Alıntıladığım örneklerdeki yanlış yazımlar yazar kaynaklı mıdır yoksa bilgisayar uygulayımının bir azizliği midir bilemem. Ama gerçek şu ki hepsi de yanlış yazımlardır!

Yineleyelim: Ekler bitişik, bağlaçlar ayrı yazılır arkadaşlar!

***

HAFTANIN NOTU

Poşet vergisi!

“Çevrecinin hası” iktidarımız, yeni yılda “paralı poşet” uygulamasına başladı. Yeni uygulamayı bize “doğayı korumak” ambalajıyla sundular!

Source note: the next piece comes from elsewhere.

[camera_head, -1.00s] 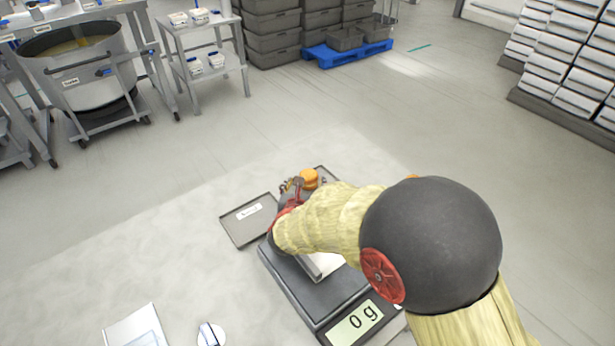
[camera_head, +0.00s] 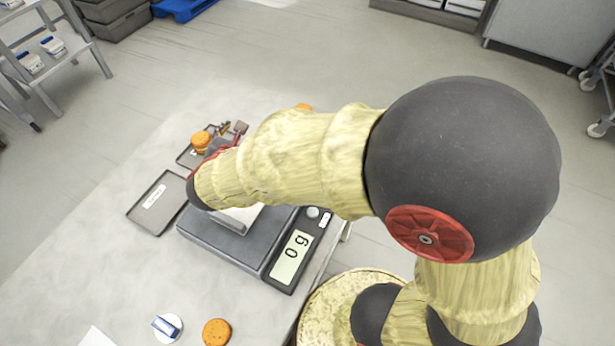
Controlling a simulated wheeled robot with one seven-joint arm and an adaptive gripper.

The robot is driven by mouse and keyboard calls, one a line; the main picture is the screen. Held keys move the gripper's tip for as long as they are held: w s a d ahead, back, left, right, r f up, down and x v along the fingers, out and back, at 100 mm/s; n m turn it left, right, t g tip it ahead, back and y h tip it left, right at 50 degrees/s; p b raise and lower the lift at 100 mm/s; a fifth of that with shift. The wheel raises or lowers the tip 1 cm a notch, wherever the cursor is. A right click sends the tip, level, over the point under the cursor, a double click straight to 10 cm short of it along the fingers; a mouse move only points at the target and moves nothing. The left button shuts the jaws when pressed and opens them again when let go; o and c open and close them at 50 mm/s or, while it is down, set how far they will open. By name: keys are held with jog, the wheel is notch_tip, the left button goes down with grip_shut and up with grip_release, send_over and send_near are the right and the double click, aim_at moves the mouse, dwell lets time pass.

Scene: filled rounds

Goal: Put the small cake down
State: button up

Ama çok geçmeden anlaşıldı ki amaçları başka: Poşetin tanesini 25 kuruşa satarak tüketicinin sırtından yeni bir rant sağlamak…

Plastikten gerçekten kurtulmak isteyen bir hükümet, poşetleri paralı yapmak yerine tümden yasaklama yoluna giderdi. Ama bu iktidar, etik olsun olmasın, para getiren hiçbir şeyden vazgeçmez! Paralı poşet uygulamasının özünde de bu gerçek yatıyor.

Doğayı korumanın en kestirme yolu, uygar dünyada olduğu gibi, ülkemizde de geridönüşüm sisteminin özendirilmesi, hatta zorunlu olmasıdır. Çünkü çöplerin ayrıştırılıp değerlendirilmesi, çevreyi korumanın yanı sıra ülke ekonomisine de ciddi katkı sağlar.

AKP Hükümeti’nin çevreyi korumak gibi bir derdi yoktur. Onların tüm derdi, kümesteki tavuğun daha fazla nasıl yolunacağıdır. Kimse aklımızla alay etmeye kalkmasın; sözümona “plastikle mücadele” için başlattıkları “paralı poşet” uygulaması, KDV ve ÖTV gibi yeni bir dolaylı vergidir!